▶ [What the task asks]:
Output, please, every line from the line that holds "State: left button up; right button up" to the end, exactly as written.

▶ [Data shown]:
---------------

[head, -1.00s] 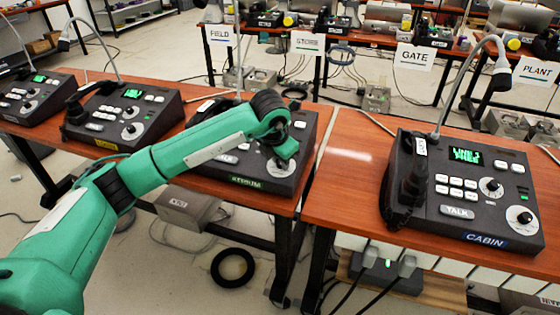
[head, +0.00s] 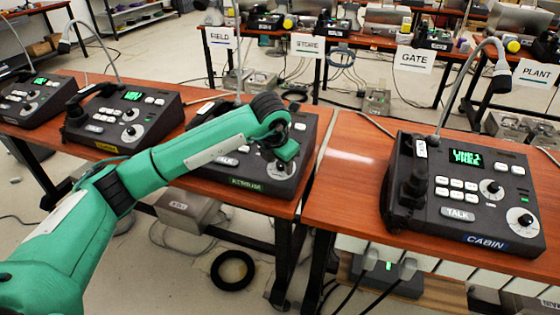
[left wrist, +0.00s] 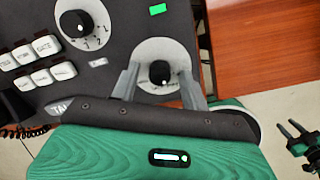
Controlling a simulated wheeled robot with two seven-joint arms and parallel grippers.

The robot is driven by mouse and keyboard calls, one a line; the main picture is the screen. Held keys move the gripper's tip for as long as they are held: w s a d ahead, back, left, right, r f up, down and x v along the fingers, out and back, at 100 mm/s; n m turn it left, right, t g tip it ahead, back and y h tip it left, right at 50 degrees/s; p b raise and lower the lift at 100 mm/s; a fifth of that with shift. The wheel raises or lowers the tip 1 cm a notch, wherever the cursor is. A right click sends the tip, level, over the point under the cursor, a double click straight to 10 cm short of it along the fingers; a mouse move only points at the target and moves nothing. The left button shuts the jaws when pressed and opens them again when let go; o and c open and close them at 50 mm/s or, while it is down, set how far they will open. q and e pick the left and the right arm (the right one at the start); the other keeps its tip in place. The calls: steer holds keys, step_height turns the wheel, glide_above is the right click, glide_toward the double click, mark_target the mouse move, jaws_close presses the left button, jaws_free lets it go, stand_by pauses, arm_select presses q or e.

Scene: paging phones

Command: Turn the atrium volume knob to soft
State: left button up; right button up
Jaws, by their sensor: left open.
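The atrium phone (head: 262,182) has a green label on its front edge and stands on the left table, partly hidden by my left arm. In the left wrist view its lower volume knob (left wrist: 160,73) is a black knob on a white dial. My left gripper (left wrist: 160,78) is open, with one grey finger on each side of this knob; I cannot tell whether they touch it. In the head view the left gripper (head: 284,160) is over the phone's right side. A second knob (left wrist: 76,24) with a numbered dial sits up and to the left. My right gripper is not in the head view.
The cabin phone (head: 465,195) stands on the right table (head: 345,185), across a narrow gap. More phones (head: 125,115) stand to the left on the same table as the atrium phone. A black ring (head: 232,270) lies on the floor.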

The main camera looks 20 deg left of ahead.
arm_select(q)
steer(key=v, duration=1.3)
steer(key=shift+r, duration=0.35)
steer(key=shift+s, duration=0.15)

---------------

▶ [Exercise solution]:
State: left button up; right button up
Jaws, by their sensor: left open.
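The atrium phone (head: 262,182) has a green label on its front edge and stands on the left table, partly hidden by my left arm. In the left wrist view its lower volume knob (left wrist: 160,73) is a black knob on a white dial. My left gripper (left wrist: 160,78) is open, with one grey finger on each side of this knob; I cannot tell whether they touch it. In the head view the left gripper (head: 284,160) is over the phone's right side. A second knob (left wrist: 76,24) with a numbered dial sits up and to the left. My right gripper is not in the head view.
The cabin phone (head: 465,195) stands on the right table (head: 345,185), across a narrow gap. More phones (head: 125,115) stand to the left on the same table as the atrium phone. A black ring (head: 232,270) lies on the floor.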

The main camera looks 20 deg left of ahead.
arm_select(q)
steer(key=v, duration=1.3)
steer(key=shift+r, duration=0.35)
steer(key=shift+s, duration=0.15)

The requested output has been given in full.